Problem to work on: Repeat the full listing below verbatim and keep the images out.

★ ★ ★ ★

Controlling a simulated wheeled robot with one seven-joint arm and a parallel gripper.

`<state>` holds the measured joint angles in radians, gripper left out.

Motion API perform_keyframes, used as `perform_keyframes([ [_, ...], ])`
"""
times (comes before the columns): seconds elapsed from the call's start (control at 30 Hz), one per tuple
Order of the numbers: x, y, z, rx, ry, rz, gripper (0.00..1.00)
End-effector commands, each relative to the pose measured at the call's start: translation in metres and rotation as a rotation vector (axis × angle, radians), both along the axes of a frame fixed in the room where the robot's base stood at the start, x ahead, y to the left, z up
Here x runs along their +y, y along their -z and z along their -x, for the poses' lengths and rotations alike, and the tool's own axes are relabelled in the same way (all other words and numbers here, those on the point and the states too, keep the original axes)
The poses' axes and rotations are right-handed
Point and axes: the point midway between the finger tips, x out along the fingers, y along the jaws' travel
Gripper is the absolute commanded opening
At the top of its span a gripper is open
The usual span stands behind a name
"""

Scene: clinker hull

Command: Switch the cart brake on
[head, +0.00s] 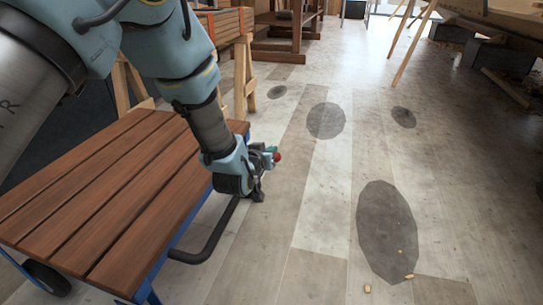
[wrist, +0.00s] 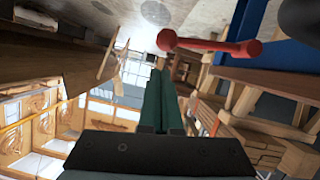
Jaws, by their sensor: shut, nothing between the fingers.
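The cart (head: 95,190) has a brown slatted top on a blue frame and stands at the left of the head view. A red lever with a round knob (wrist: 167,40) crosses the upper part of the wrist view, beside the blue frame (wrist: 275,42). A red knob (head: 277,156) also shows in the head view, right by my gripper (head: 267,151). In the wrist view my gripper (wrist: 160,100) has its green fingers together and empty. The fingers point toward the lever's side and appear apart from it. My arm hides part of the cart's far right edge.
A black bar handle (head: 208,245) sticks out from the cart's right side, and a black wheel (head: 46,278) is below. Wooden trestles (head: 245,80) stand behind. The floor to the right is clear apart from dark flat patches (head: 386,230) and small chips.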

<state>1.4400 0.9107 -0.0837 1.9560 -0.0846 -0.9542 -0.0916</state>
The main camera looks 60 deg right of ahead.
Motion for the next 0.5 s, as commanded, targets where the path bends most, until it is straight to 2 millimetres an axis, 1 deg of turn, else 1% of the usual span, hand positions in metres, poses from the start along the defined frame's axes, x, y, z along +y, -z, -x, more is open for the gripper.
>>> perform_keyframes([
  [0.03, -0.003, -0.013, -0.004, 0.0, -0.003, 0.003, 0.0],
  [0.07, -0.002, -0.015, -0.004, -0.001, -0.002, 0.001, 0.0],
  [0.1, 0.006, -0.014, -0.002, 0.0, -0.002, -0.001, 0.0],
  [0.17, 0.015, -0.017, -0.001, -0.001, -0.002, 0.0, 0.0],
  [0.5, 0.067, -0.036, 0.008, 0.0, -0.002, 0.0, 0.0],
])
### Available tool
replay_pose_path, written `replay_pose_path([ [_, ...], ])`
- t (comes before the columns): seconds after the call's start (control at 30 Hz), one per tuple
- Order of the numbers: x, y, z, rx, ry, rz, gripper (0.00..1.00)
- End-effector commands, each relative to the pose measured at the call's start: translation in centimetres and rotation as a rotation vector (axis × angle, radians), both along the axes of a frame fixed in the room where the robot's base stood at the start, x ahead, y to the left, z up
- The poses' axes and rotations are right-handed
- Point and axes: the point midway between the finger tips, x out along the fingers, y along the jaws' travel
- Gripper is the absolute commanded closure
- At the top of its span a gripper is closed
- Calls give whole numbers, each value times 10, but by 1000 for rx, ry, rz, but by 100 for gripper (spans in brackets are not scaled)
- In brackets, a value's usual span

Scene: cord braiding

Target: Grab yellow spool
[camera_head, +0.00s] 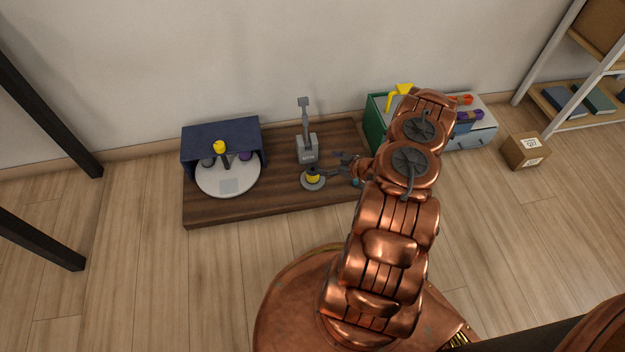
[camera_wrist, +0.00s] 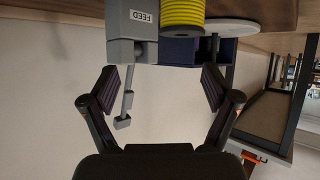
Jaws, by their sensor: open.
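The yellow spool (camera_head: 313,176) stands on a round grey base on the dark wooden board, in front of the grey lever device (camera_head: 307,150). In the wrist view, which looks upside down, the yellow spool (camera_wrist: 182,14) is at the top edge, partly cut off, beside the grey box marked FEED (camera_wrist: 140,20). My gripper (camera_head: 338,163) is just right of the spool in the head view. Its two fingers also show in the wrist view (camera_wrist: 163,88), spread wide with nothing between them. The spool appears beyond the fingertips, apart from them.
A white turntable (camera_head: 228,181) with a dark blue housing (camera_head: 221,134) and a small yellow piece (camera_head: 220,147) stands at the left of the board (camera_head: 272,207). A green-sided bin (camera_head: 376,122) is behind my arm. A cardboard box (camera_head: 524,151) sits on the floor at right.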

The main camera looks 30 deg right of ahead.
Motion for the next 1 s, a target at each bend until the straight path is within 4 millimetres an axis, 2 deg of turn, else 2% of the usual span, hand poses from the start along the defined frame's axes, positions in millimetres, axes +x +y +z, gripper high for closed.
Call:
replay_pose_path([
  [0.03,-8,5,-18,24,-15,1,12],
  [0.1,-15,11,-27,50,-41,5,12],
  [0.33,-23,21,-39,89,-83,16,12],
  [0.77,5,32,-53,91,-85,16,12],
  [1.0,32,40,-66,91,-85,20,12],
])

★ ★ ★ ★

Exercise result:
Controlling a simulated wheeled robot with one seven-joint arm and a parallel gripper.

`<state>` holds the measured joint angles in radians, gripper left out.

Motion API perform_keyframes, used as `perform_keyframes([ [_, ...], ])`
"""
times (comes before the columns): seconds elapsed from the call's start (control at 30 Hz), one per tuple
Order of the numbers: x, y, z, rx, ry, rz, gripper (0.00..1.00)
End-effector commands, each relative to the pose measured at the call's start: translation in metres and rotation as a rotation vector (axis × angle, radians), both along the axes of a frame fixed in the room where the robot's base stood at the start, x ahead, y to the left, z up
Here x runs along their +y, y along their -z and z along their -x, for the poses' lengths and rotations alike, and the tool's own axes are relabelled in the same way (all other words and numbers here, those on the point and the states too, keep the original axes)
The poses' axes and rotations are right-handed
Point and axes: the point midway between the finger tips, x out along the fingers, y along the jaws' travel
Gripper is the absolute commanded opening
At the top of its span a gripper is open
The usual span stands behind a name
"""

Scene: clinker hull

Command: Switch the cart brake on
[head, +0.00s] 
[wrist, +0.00s] 
Jaws, by their sensor: shut, nothing between the fingers.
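The cart (head: 95,190) has a brown slatted top on a blue frame and stands at the left of the head view. A red lever with a round knob (wrist: 167,40) crosses the upper part of the wrist view, beside the blue frame (wrist: 275,42). A red knob (head: 277,156) also shows in the head view, right by my gripper (head: 267,151). In the wrist view my gripper (wrist: 160,100) has its green fingers together and empty. The fingers point toward the lever's side and appear apart from it. My arm hides part of the cart's far right edge.
A black bar handle (head: 208,245) sticks out from the cart's right side, and a black wheel (head: 46,278) is below. Wooden trestles (head: 245,80) stand behind. The floor to the right is clear apart from dark flat patches (head: 386,230) and small chips.

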<state>1.4400 0.9107 -0.0837 1.9560 -0.0846 -0.9542 -0.0916</state>
The main camera looks 60 deg right of ahead.
Motion for the next 0.5 s, as commanded, targets where the path bends most, until it is straight to 2 millimetres an axis, 1 deg of turn, else 1% of the usual span, hand positions in metres, poses from the start along the defined frame's axes, x, y, z along +y, -z, -x, more is open for the gripper.
>>> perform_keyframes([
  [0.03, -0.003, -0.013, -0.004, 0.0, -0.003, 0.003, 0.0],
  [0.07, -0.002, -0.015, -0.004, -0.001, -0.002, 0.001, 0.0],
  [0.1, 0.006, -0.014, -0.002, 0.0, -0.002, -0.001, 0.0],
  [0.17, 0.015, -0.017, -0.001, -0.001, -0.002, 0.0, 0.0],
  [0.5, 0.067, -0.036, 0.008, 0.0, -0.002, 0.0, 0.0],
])
### Available tool
replay_pose_path, written `replay_pose_path([ [_, ...], ])`
- t (comes before the columns): seconds after the call's start (control at 30 Hz), one per tuple
- Order of the numbers: x, y, z, rx, ry, rz, gripper (0.00..1.00)
- End-effector commands, each relative to the pose measured at the call's start: translation in centimetres and rotation as a rotation vector (axis × angle, radians), both along the axes of a frame fixed in the room where the robot's base stood at the start, x ahead, y to the left, z up
- The poses' axes and rotations are right-handed
- Point and axes: the point midway between the finger tips, x out along the fingers, y along the jaws' travel
- Gripper is the absolute commanded closure
- At the top of its span a gripper is closed
- Calls give whole numbers, each value times 10, but by 1000 for rx, ry, rz, but by 100 for gripper (spans in brackets are not scaled)
- In brackets, a value's usual span

Scene: cord braiding

Target: Grab yellow spool
[camera_head, +0.00s] 
[camera_wrist, +0.00s] 
Jaws, by their sensor: open.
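The yellow spool (camera_head: 313,176) stands on a round grey base on the dark wooden board, in front of the grey lever device (camera_head: 307,150). In the wrist view, which looks upside down, the yellow spool (camera_wrist: 182,14) is at the top edge, partly cut off, beside the grey box marked FEED (camera_wrist: 140,20). My gripper (camera_head: 338,163) is just right of the spool in the head view. Its two fingers also show in the wrist view (camera_wrist: 163,88), spread wide with nothing between them. The spool appears beyond the fingertips, apart from them.
A white turntable (camera_head: 228,181) with a dark blue housing (camera_head: 221,134) and a small yellow piece (camera_head: 220,147) stands at the left of the board (camera_head: 272,207). A green-sided bin (camera_head: 376,122) is behind my arm. A cardboard box (camera_head: 524,151) sits on the floor at right.

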The main camera looks 30 deg right of ahead.
Motion for the next 1 s, a target at each bend until the straight path is within 4 millimetres an axis, 2 deg of turn, else 2% of the usual span, hand poses from the start along the defined frame's axes, positions in millimetres, axes +x +y +z, gripper high for closed.
Call:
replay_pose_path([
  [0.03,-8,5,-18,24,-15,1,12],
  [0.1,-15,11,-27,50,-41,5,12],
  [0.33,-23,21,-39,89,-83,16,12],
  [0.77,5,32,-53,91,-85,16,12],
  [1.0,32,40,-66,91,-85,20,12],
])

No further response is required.